• PROBLEM REQUIREMENTS: Reproduce the material word for word; the images stay out.

• DATASET EXTRACT:

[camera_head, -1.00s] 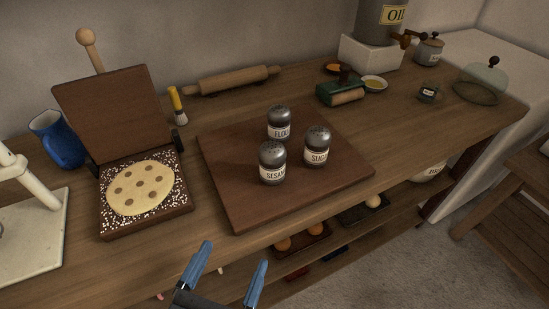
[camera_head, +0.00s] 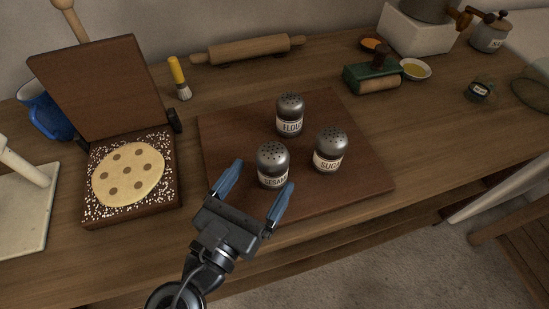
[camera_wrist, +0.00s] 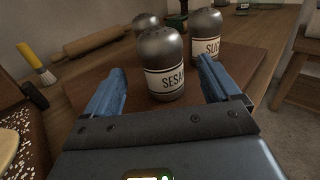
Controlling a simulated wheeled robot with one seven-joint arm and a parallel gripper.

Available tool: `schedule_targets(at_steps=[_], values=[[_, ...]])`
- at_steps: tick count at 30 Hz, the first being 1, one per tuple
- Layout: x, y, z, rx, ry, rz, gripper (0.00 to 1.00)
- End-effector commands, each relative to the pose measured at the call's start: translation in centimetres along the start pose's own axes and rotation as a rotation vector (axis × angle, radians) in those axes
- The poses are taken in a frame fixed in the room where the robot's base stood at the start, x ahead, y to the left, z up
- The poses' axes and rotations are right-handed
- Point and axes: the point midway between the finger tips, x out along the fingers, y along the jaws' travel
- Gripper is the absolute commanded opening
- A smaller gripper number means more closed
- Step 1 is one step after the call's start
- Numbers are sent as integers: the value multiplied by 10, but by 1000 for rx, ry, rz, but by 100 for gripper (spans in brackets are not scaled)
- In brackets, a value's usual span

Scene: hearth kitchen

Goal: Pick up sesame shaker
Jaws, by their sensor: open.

• EXPECTED ANSWER:
[camera_head, -1.00s] 
[camera_head, +0.00s] 
[camera_wrist, +0.00s] 
Controlling a simulated wheeled robot with one seven-joint arm and a parallel gripper.

Available tool: `schedule_targets(at_steps=[_], values=[[_, ...]])`
- at_steps: tick count at 30 Hz, the first being 1, one per tuple
- Layout: x, y, z, rx, ry, rz, gripper (0.00 to 1.00)
- End-effector commands, each relative to the pose measured at the call's start: translation in centimetres along the start pose's own axes and rotation as a rotation vector (axis × angle, radians) in those axes
- The poses are taken in a frame fixed in the room where the robot's base stood at the start, x ahead, y to the left, z up
- The poses' axes and rotations are right-handed
- Point and axes: the point midway between the finger tips, x out along the fingers, y along the jaws' travel
- Gripper is the absolute commanded opening
- A smaller gripper number means more closed
- Step 1 is one step after the call's start
- Numbers are sent as integers: the value multiplied by 10, but by 1000 for rx, ry, rz, but by 100 for gripper (spans in brackets are not scaled)
- In brackets, a value's usual span

Scene: hearth kitchen

Goal: Pick up sesame shaker
Jaws, by their sensor: open.

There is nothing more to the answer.